| Task to complete |
Scan the lines below for "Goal"; report the number of lines that contain it, and only that.

| Record extracts |
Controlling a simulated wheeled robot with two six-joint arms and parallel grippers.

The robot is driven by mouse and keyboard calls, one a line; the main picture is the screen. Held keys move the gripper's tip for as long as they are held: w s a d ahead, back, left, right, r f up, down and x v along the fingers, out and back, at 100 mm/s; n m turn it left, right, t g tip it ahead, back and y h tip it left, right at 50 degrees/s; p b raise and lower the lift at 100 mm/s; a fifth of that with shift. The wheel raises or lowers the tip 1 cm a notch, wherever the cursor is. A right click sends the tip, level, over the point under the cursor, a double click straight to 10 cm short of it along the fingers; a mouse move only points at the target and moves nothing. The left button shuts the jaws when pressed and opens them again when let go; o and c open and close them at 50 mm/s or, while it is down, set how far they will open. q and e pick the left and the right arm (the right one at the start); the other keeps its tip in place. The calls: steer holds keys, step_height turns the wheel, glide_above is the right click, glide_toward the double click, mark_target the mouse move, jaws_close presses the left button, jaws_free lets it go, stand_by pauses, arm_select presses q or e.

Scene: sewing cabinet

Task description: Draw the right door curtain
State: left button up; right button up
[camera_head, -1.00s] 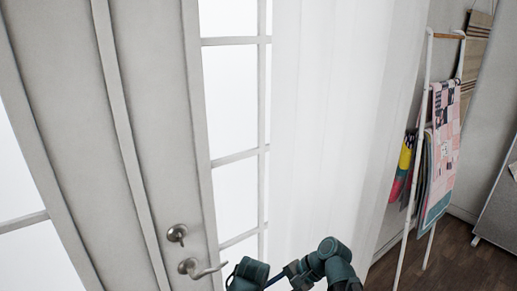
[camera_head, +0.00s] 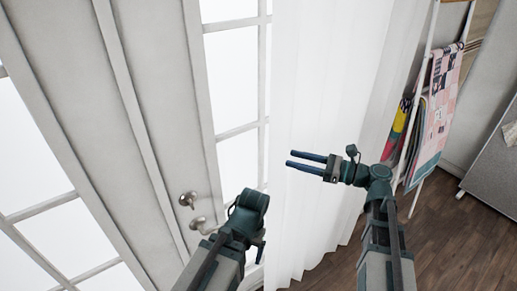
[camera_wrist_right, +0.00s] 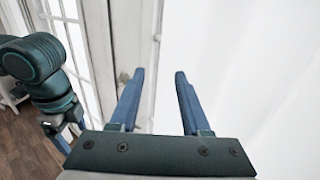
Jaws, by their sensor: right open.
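The right door curtain (camera_head: 330,80) is a long white sheer cloth hanging in soft folds over the right side of the glazed door (camera_head: 205,60). My right gripper (camera_head: 289,160) is open, its two blue fingers pointing left in front of the curtain near its left edge. In the right wrist view the fingers (camera_wrist_right: 158,72) are apart with no cloth seen gripped between them, and the curtain (camera_wrist_right: 255,80) fills the right side. My left gripper (camera_head: 260,250) hangs low near the curtain's left edge; its fingers are small and partly hidden.
The door handle (camera_head: 198,222) sits behind my left arm. A white ladder rack (camera_head: 420,110) with pink patchwork cloth (camera_head: 440,90) stands right of the curtain. A grey cabinet (camera_head: 492,165) is at the far right. Wooden floor (camera_head: 450,240) is clear between them.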

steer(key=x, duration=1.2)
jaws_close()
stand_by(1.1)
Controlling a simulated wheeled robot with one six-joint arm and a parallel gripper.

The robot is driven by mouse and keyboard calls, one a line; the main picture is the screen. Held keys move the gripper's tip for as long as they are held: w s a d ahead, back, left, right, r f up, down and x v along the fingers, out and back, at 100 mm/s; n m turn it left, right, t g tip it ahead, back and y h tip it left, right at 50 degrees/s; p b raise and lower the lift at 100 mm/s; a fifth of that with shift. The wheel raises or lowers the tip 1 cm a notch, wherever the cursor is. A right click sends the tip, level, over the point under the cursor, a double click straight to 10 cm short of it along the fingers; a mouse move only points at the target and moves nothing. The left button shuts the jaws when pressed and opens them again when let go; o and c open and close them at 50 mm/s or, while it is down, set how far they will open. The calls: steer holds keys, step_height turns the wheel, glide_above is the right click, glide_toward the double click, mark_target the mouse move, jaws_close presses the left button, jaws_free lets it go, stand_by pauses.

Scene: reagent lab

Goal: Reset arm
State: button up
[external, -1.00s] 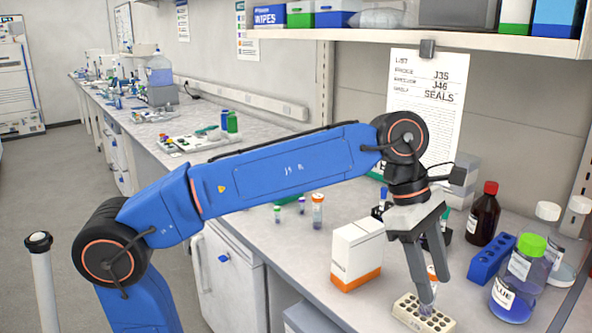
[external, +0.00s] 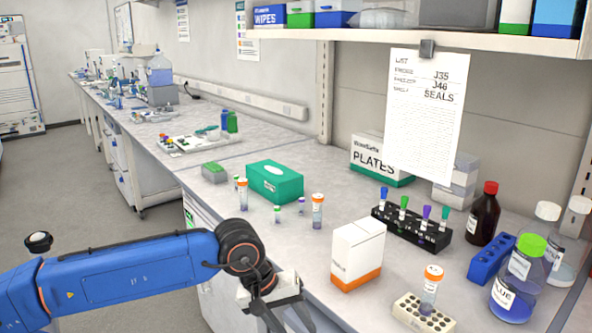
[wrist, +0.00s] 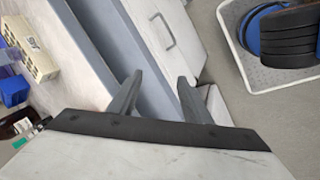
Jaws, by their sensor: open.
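My gripper (external: 290,318) is at the front edge of the bench in the external view, low and pointing down. Its fingers are apart with nothing between them; they also show open and empty in the wrist view (wrist: 158,88). An orange-capped tube (external: 430,290) stands upright in the cream rack (external: 410,314) at the front right of the bench. My gripper is well to the left of this rack and apart from it.
A white and orange box (external: 356,252) stands on the bench right of my gripper. Loose tubes (external: 317,212), a green box (external: 275,182) and a black rack (external: 410,232) of capped tubes stand behind. A brown bottle (external: 484,215) and blue rack (external: 490,258) are at right.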

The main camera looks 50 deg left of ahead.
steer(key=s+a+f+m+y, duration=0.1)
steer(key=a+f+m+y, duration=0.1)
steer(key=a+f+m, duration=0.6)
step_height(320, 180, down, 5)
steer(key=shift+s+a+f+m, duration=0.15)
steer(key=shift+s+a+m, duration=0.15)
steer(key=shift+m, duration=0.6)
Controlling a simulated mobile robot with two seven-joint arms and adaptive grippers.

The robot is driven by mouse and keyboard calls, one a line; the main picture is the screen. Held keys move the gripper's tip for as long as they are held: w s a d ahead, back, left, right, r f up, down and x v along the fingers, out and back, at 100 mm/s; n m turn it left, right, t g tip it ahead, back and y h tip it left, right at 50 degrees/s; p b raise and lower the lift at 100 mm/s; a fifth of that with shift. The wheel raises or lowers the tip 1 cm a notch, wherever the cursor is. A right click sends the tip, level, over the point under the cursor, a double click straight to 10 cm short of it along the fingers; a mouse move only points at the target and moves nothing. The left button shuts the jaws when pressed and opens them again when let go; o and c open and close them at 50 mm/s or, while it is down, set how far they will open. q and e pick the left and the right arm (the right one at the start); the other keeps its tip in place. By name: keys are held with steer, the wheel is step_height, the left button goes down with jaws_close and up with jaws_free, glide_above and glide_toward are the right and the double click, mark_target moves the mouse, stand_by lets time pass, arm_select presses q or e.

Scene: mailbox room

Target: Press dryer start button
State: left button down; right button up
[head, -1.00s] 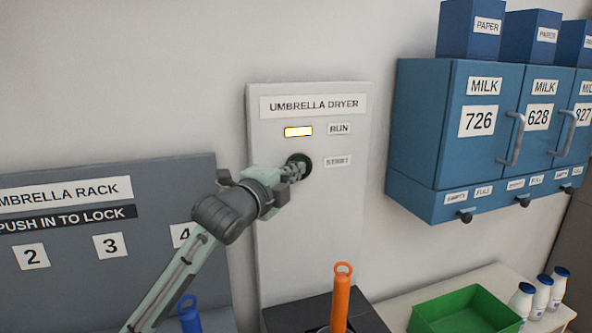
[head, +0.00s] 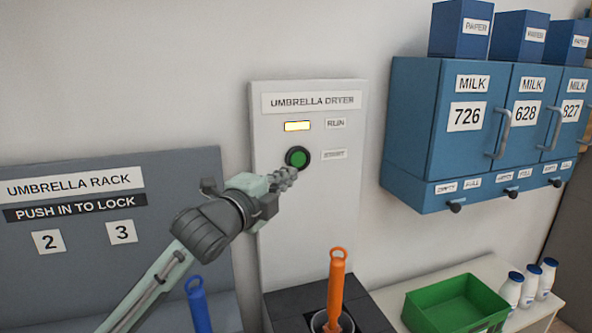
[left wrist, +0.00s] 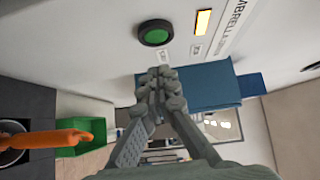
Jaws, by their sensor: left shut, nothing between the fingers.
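The umbrella dryer (head: 310,225) is a tall pale panel on the wall. Its round green start button (head: 297,158) with a dark ring sits left of the START label (head: 334,155). The run lamp (head: 297,126) above it glows yellow-white. My left gripper (head: 288,176) is shut and empty, just below the button in the head view. In the left wrist view the button (left wrist: 155,33) shows in full beyond the shut fingertips (left wrist: 162,74), with a visible gap. My right gripper is not in view.
An orange-handled umbrella (head: 336,290) stands in the dryer's dark base (head: 285,312). The umbrella rack (head: 75,255) is at left, with a blue handle (head: 197,303) before it. Blue milk boxes (head: 412,120) hang at right, above a green crate (head: 425,318) and white bottles (head: 530,287).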

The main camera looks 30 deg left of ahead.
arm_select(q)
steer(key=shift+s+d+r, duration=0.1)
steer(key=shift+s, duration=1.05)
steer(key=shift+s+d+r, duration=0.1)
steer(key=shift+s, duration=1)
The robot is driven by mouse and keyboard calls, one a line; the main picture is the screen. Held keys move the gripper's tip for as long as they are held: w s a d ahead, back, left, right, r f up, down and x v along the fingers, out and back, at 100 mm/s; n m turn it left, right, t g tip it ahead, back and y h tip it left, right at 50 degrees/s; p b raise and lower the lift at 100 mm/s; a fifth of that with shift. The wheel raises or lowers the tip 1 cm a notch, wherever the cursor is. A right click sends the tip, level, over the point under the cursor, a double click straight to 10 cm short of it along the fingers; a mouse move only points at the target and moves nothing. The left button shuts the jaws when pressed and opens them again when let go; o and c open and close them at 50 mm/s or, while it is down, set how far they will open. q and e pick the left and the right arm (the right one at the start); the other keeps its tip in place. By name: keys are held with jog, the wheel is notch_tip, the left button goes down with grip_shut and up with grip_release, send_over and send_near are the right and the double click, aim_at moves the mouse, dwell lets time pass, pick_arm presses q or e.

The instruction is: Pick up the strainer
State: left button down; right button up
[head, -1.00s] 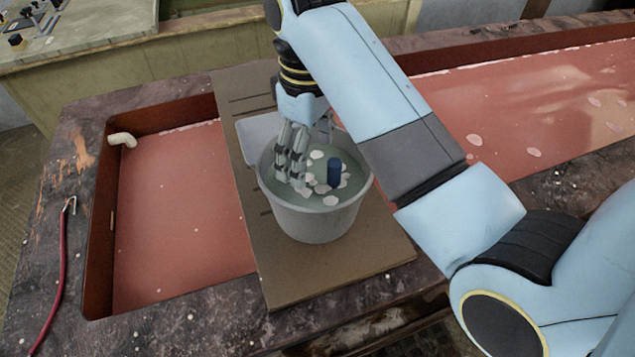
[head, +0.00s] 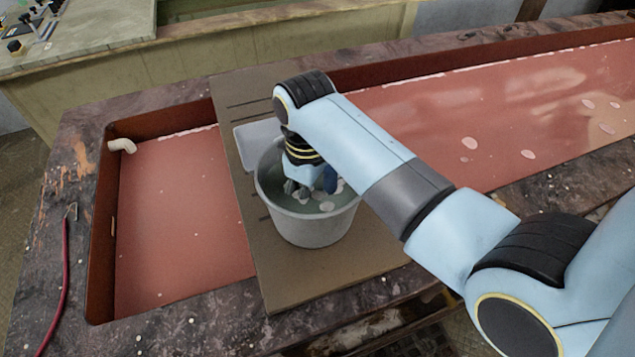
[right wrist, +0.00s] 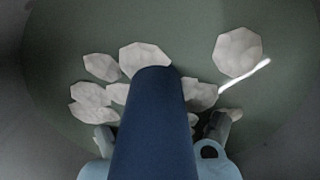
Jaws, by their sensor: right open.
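A grey bucket (head: 312,228) stands on a brown board and holds greenish liquid with pale flakes. A dark blue handle, which I take to be the strainer's (head: 330,180), stands in it, mostly hidden by my right arm. In the right wrist view the blue handle (right wrist: 155,125) runs up the middle between the fingers. The strainer's lower part cannot be made out. My right gripper (head: 303,190) points down inside the bucket, open around or just beside the handle; contact cannot be told. My left gripper is not in view.
The brown board (head: 270,275) bridges a red-floored trough (head: 180,220) with a dark, worn rim. A light grey plate (head: 250,135) lies behind the bucket. Several pale flakes (right wrist: 238,52) and a thin white rod (right wrist: 245,76) show inside the bucket.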

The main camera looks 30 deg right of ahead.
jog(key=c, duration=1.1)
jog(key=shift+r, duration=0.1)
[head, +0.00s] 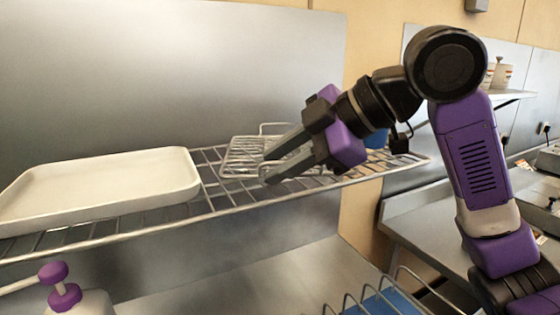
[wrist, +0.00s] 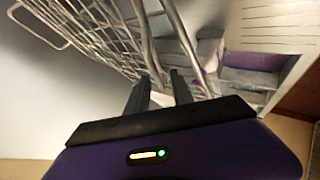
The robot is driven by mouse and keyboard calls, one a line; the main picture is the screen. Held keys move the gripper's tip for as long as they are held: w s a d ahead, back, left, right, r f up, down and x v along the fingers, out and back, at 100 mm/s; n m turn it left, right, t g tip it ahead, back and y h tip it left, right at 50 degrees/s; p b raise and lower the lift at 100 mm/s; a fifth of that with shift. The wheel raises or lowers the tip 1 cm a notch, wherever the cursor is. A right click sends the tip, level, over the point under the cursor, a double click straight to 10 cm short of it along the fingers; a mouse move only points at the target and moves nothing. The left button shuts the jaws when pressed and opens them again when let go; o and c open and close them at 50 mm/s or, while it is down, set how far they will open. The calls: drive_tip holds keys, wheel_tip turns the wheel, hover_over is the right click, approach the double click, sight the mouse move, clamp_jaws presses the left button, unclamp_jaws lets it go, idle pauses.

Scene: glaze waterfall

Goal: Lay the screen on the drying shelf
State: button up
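The screen (head: 240,158), a wire grid with a thin metal frame, lies on the wire drying shelf (head: 225,205), toward its right part, right of a white tray. My gripper (head: 268,168) reaches in from the right over the screen, its two grey fingers apart, and hides part of it. In the wrist view, the two dark fingers (wrist: 160,90) are also apart, with nothing clearly held between them. A wire grid with a loop at its end (wrist: 40,28) shows at upper left; whether the fingers touch it I cannot tell.
The white tray (head: 105,185) fills the left of the shelf. A bottle with a purple pump (head: 62,285) stands below at left. A wire rack with a blue item (head: 385,302) is at lower front. A blue object (head: 376,139) is behind my gripper.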

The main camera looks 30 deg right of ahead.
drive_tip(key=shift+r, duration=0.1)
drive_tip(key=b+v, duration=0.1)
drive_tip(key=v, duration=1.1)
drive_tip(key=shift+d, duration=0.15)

| Exercise result |
2